# SUPPLIED INFORMATION
○ ○ ○
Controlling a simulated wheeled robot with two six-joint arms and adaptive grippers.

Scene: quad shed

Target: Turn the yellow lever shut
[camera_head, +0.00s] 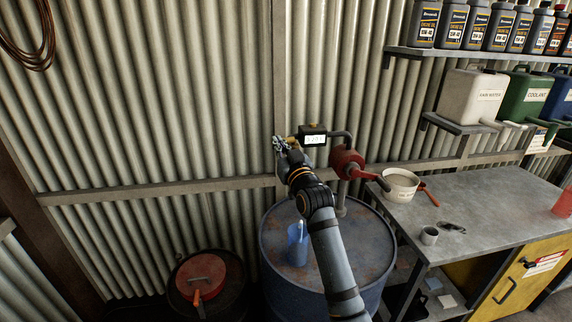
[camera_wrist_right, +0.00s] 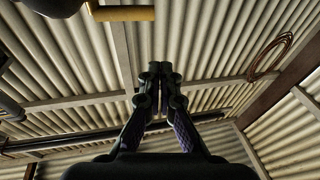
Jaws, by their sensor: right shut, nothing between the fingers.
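The yellow lever (camera_wrist_right: 126,13) shows in the right wrist view as a short yellow bar at the top left, lying across the picture. It joins a dark, blurred part at its left. In the head view only a small yellowish bit (camera_head: 292,140) shows beside the black meter, mostly hidden by my wrist. My right gripper (camera_head: 277,143) is up at the wall, just left of the meter. In the wrist view its fingertips (camera_wrist_right: 160,70) are together and empty, apart from the lever. My left gripper is in neither view.
A black meter (camera_head: 313,138) and red hand pump (camera_head: 347,162) stand above a blue drum (camera_head: 350,245). A blue jug (camera_head: 298,245) sits on the drum. A workbench (camera_head: 470,205) with a white bucket (camera_head: 401,185) is at right. A red-lidded drum (camera_head: 210,275) stands lower left.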

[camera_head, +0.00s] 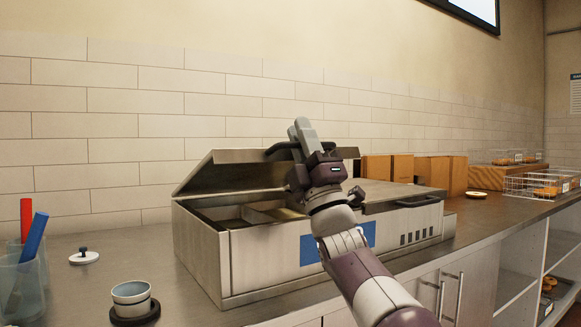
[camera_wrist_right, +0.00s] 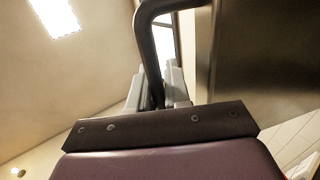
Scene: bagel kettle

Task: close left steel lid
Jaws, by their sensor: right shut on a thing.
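The left steel lid (camera_head: 228,172) of the steel kettle unit (camera_head: 262,262) is partly raised, tilted up over an opening with compartments. Its dark bar handle (camera_head: 281,147) is at the lid's front right edge. My right gripper (camera_head: 301,136) is at that handle, and in the right wrist view its fingers (camera_wrist_right: 160,90) are shut around the black handle (camera_wrist_right: 149,45). The steel lid also shows in the right wrist view (camera_wrist_right: 268,50). The right lid (camera_head: 385,192) lies flat and closed, with its own dark handle (camera_head: 417,202). My left gripper is not in view.
A clear cup (camera_head: 22,280) with red and blue markers and a small metal bowl on a dark base (camera_head: 133,299) stand at the left front. A small round lid (camera_head: 84,257) lies behind them. Wooden boxes (camera_head: 400,168) and wire baskets (camera_head: 535,184) stand at the right. A tiled wall is behind.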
○ ○ ○
# YOUR OBJECTIVE
Do not include pictures. Copy only the lines running from the line with "Jaws, by their sensor: right shut, nothing" through the last line of the records, exactly as they appear.

# EXERCISE RESULT
Jaws, by their sensor: right shut, nothing between the fingers.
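The yellow lever (camera_wrist_right: 126,13) shows in the right wrist view as a short yellow bar at the top left, lying across the picture. It joins a dark, blurred part at its left. In the head view only a small yellowish bit (camera_head: 292,140) shows beside the black meter, mostly hidden by my wrist. My right gripper (camera_head: 277,143) is up at the wall, just left of the meter. In the wrist view its fingertips (camera_wrist_right: 160,70) are together and empty, apart from the lever. My left gripper is in neither view.
A black meter (camera_head: 313,138) and red hand pump (camera_head: 347,162) stand above a blue drum (camera_head: 350,245). A blue jug (camera_head: 298,245) sits on the drum. A workbench (camera_head: 470,205) with a white bucket (camera_head: 401,185) is at right. A red-lidded drum (camera_head: 210,275) stands lower left.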

[camera_head, +0.00s] 
[camera_wrist_right, +0.00s] 
Scene: bagel kettle

Task: close left steel lid
Jaws, by their sensor: right shut on a thing.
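The left steel lid (camera_head: 228,172) of the steel kettle unit (camera_head: 262,262) is partly raised, tilted up over an opening with compartments. Its dark bar handle (camera_head: 281,147) is at the lid's front right edge. My right gripper (camera_head: 301,136) is at that handle, and in the right wrist view its fingers (camera_wrist_right: 160,90) are shut around the black handle (camera_wrist_right: 149,45). The steel lid also shows in the right wrist view (camera_wrist_right: 268,50). The right lid (camera_head: 385,192) lies flat and closed, with its own dark handle (camera_head: 417,202). My left gripper is not in view.
A clear cup (camera_head: 22,280) with red and blue markers and a small metal bowl on a dark base (camera_head: 133,299) stand at the left front. A small round lid (camera_head: 84,257) lies behind them. Wooden boxes (camera_head: 400,168) and wire baskets (camera_head: 535,184) stand at the right. A tiled wall is behind.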

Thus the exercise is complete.